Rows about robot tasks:
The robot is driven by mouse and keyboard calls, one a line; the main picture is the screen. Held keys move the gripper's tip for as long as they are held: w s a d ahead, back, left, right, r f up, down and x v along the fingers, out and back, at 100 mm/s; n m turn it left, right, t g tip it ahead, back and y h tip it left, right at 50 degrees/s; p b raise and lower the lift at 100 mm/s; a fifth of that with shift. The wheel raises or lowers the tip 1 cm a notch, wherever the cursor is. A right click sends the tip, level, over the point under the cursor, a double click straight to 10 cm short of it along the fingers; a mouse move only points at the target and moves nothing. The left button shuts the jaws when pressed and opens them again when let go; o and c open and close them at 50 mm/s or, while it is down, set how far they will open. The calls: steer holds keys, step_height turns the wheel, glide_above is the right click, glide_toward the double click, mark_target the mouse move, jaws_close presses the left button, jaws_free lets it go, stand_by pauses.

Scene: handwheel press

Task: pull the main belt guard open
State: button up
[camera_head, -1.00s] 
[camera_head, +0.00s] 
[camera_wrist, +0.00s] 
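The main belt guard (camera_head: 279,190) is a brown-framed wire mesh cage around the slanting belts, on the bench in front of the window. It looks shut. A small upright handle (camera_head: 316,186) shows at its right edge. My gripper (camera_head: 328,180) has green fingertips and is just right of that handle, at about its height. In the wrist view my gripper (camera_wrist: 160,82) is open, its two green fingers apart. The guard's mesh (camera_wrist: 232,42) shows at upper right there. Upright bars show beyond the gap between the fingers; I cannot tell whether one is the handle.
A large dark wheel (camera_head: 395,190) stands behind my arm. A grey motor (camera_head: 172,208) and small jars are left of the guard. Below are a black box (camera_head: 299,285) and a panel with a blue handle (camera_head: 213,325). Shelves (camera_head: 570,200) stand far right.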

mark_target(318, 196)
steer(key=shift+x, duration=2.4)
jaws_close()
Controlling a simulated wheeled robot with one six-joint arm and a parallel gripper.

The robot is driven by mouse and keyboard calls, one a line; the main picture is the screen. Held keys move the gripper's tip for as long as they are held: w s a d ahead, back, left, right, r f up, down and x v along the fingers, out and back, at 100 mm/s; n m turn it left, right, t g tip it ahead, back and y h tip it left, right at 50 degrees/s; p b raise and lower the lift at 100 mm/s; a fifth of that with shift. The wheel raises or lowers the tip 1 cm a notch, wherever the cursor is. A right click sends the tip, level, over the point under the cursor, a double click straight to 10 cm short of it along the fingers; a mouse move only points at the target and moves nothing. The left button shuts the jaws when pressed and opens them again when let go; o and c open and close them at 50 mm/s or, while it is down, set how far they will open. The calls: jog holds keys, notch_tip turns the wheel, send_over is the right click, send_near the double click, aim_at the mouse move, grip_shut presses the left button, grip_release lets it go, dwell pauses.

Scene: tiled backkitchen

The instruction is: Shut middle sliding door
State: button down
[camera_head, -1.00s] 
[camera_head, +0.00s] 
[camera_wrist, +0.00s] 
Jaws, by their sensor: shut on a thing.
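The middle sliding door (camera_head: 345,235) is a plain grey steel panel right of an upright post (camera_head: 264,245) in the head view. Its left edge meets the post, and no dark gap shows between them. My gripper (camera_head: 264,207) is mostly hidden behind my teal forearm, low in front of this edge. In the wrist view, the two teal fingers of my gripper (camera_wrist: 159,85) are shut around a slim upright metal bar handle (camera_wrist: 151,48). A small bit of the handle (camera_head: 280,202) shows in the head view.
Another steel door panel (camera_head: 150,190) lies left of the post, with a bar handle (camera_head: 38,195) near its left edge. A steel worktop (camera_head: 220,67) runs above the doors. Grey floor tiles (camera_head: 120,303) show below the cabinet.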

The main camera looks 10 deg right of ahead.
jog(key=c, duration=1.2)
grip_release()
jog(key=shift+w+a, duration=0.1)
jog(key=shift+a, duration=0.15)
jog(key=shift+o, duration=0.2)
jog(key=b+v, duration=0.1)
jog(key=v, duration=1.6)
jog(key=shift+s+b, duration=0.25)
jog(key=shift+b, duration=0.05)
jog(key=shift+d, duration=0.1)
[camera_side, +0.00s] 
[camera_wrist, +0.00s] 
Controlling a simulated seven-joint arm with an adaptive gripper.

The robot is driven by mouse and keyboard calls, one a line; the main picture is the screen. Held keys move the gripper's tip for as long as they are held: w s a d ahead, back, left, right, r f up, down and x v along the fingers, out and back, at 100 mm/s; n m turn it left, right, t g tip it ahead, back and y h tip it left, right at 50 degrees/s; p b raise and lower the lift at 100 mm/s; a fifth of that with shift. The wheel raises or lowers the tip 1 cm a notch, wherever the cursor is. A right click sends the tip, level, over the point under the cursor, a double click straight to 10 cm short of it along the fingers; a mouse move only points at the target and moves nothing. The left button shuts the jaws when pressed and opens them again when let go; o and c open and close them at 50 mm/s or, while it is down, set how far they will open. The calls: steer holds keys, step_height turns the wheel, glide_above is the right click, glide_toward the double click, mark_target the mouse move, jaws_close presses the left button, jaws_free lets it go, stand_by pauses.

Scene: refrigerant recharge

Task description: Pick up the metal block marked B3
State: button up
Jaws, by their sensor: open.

Set exercise: Print every record above exactly as written.

Task answer:
The robot is driven by mouse and keyboard calls, one a line; the main picture is the screen. Held keys move the gripper's tip for as long as they are held: w s a d ahead, back, left, right, r f up, down and x v along the fingers, out and back, at 100 mm/s; n m turn it left, right, t g tip it ahead, back and y h tip it left, right at 50 degrees/s; p b raise and lower the lift at 100 mm/s; a fifth of that with shift. The wheel raises or lowers the tip 1 cm a notch, wherever the cursor is. A right click sends the tip, level, over the point under the cursor, a double click straight to 10 cm short of it along the fingers; a mouse move only points at the target and moves nothing. The left button shuts the jaws when pressed and opens them again when let go; o and c open and close them at 50 mm/s or, while it is down, set how far they will open. The calls: steer holds keys, step_height turns the wheel, glide_above is the right click, glide_toward the double click, mark_target the mouse move, jaws_close presses the left button, jaws_free lets it go, stand_by pauses.

Scene: handwheel press

Task: pull the main belt guard open
State: button up
[camera_head, -1.00s] 
[camera_head, +0.00s] 
[camera_wrist, +0.00s] 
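The main belt guard (camera_head: 279,190) is a brown-framed wire mesh cage around the slanting belts, on the bench in front of the window. It looks shut. A small upright handle (camera_head: 316,186) shows at its right edge. My gripper (camera_head: 328,180) has green fingertips and is just right of that handle, at about its height. In the wrist view my gripper (camera_wrist: 160,82) is open, its two green fingers apart. The guard's mesh (camera_wrist: 232,42) shows at upper right there. Upright bars show beyond the gap between the fingers; I cannot tell whether one is the handle.
A large dark wheel (camera_head: 395,190) stands behind my arm. A grey motor (camera_head: 172,208) and small jars are left of the guard. Below are a black box (camera_head: 299,285) and a panel with a blue handle (camera_head: 213,325). Shelves (camera_head: 570,200) stand far right.

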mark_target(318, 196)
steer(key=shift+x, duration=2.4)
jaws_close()
Controlling a simulated wheeled robot with one six-joint arm and a parallel gripper.

The robot is driven by mouse and keyboard calls, one a line; the main picture is the screen. Held keys move the gripper's tip for as long as they are held: w s a d ahead, back, left, right, r f up, down and x v along the fingers, out and back, at 100 mm/s; n m turn it left, right, t g tip it ahead, back and y h tip it left, right at 50 degrees/s; p b raise and lower the lift at 100 mm/s; a fifth of that with shift. The wheel raises or lowers the tip 1 cm a notch, wherever the cursor is. A right click sends the tip, level, over the point under the cursor, a double click straight to 10 cm short of it along the fingers; a mouse move only points at the target and moves nothing. The left button shuts the jaws when pressed and opens them again when let go; o and c open and close them at 50 mm/s or, while it is down, set how far they will open. The calls: jog holds keys, notch_tip turns the wheel, send_over is the right click, send_near the double click, aim_at the mouse move, grip_shut presses the left button, grip_release lets it go, dwell pauses.

Scene: tiled backkitchen

The instruction is: Shut middle sliding door
State: button down
[camera_head, -1.00s] 
[camera_head, +0.00s] 
[camera_wrist, +0.00s] 
Jaws, by their sensor: shut on a thing.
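The middle sliding door (camera_head: 345,235) is a plain grey steel panel right of an upright post (camera_head: 264,245) in the head view. Its left edge meets the post, and no dark gap shows between them. My gripper (camera_head: 264,207) is mostly hidden behind my teal forearm, low in front of this edge. In the wrist view, the two teal fingers of my gripper (camera_wrist: 159,85) are shut around a slim upright metal bar handle (camera_wrist: 151,48). A small bit of the handle (camera_head: 280,202) shows in the head view.
Another steel door panel (camera_head: 150,190) lies left of the post, with a bar handle (camera_head: 38,195) near its left edge. A steel worktop (camera_head: 220,67) runs above the doors. Grey floor tiles (camera_head: 120,303) show below the cabinet.

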The main camera looks 10 deg right of ahead.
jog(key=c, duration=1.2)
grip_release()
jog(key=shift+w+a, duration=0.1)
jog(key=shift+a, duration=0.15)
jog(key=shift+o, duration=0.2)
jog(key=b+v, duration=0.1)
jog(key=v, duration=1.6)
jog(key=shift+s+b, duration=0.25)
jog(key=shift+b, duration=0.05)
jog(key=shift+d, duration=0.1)
[camera_side, +0.00s] 
[camera_wrist, +0.00s] 
Controlling a simulated seven-joint arm with an adaptive gripper.

The robot is driven by mouse and keyboard calls, one a line; the main picture is the screen. Held keys move the gripper's tip for as long as they are held: w s a d ahead, back, left, right, r f up, down and x v along the fingers, out and back, at 100 mm/s; n m turn it left, right, t g tip it ahead, back and y h tip it left, right at 50 degrees/s; p b raise and lower the lift at 100 mm/s; a fifth of that with shift. The wheel raises or lowers the tip 1 cm a notch, wherever the cursor is. A right click sends the tip, level, over the point under the cursor, a double click straight to 10 cm short of it along the fingers; a mouse move only points at the target and moves nothing. The left button shuts the jaws when pressed and opens them again when let go; o and c open and close them at 50 mm/s or, while it is down, set how far they will open. The calls: steer holds keys, step_height turns the wheel, glide_above is the right click, glide_toward the double click, mark_target the mouse move, jaws_close presses the left button, jaws_free lets it go, stand_by pauses.

Scene: refrigerant recharge

Task description: Pick up the metal block marked B3
State: button up
Jaws, by their sensor: open.

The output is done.